Students can learn patience and increase their attention to the task at hand. I've had a few students so accustomed to getting the answer on the spot, having the teacher jump to meet needs immediately, that they will actually follow on my heels repeating the question after I've indicated that I've heard them and will be responding at the appropriate time! Luckily, the neediness for them to be able to "click" on me to get an answer wanes and the trust that the appropriate time will present itself grows. The students slow down the demands and I can focus on each element of my class completely. Happily, when I do slow down, the students relax too and everyone seems to feel more satisfied with the result.
What are some routines that you hope to establish this year so that you don't feel pulled in six directions at once? How do you help students establish their own routines that build their confidence and increase their attention on the task at hand?
Saturday, July 9, 2011
Brain Rules by John Medina is my current obsession. With a simple set of rules and the neuroscience to back it up, he presents the best ways to learn, the complications that we face in learning and some solutions that make perfect sense given the direction that we need to head in education.
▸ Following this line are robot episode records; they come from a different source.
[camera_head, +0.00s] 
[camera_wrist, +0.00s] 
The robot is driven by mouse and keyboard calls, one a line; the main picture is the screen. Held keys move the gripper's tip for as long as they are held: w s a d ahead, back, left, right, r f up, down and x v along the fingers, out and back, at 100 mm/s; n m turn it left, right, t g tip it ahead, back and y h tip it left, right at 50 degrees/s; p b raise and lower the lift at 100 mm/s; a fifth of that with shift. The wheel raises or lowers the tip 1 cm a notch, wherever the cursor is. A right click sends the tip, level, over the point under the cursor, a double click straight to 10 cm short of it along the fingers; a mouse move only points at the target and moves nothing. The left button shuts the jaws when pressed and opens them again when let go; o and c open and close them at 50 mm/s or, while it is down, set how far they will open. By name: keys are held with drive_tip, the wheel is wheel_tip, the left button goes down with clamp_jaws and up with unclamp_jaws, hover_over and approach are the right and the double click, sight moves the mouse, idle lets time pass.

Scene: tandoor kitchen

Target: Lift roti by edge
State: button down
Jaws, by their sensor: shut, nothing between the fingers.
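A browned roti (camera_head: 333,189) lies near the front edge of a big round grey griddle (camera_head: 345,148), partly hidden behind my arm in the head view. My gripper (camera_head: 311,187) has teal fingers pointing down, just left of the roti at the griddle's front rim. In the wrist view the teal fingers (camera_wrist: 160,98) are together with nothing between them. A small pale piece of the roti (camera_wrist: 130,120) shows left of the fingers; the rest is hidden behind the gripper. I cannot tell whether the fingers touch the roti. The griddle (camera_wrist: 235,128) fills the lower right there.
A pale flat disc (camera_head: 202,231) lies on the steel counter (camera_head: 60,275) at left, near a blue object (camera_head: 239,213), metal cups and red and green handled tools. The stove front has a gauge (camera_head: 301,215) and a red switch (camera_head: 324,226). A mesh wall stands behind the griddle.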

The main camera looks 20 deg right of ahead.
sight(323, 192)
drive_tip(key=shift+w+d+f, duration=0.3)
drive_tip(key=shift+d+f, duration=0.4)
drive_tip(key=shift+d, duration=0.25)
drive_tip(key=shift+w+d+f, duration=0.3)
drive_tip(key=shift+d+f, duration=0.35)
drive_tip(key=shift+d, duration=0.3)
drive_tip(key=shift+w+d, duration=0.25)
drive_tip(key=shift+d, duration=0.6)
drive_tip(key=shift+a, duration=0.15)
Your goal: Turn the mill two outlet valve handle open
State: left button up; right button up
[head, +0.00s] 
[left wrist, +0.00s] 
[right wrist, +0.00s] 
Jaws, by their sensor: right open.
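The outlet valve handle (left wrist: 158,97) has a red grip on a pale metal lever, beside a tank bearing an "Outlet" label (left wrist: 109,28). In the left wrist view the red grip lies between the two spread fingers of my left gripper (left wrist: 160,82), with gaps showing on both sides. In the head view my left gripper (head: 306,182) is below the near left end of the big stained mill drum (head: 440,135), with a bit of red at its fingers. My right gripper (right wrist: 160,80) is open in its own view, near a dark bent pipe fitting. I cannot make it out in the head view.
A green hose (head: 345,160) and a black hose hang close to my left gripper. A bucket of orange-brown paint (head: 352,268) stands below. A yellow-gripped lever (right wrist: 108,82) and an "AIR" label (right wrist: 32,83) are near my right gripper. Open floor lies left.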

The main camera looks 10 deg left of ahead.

This point, about recognition of vocabulary, in particular attracts my attention as a Latin teacher. I've sung the attributes of Wordchamp, but Brain Rules shows not only why it works but how to make it even better-something that is a constant challenge. We know that when students practice new vocabulary with a picture they hold onto the knowledge longer-but how do we increase the power of the connection and make sure that no matter the context, the learning is maintained? Well, the research here says that one of the options we should be making more use of is showing the picture, and saying the word aloud WITHOUT the text below the picture. Not every time, but definitely at certain times in the learning process. Why? The visual interpretation of the writing of the word can create interference-we can get a stronger, more direct connection by using the picture/sound combo especially if it's got a good emotional trigger.
More cards like this:
So how should I apply this? I have stacks of hundreds of vocabulary "cards" in wordchamp, and I need to examine them to make sure the picture is on the right mark, and also make copies of the sets WITHOUT the text, and assign the students the task of viewing/listening (which is easily done in wordchamp). After they hit okay, the student hears a voice say the correct word.
Next, attention and multitasking.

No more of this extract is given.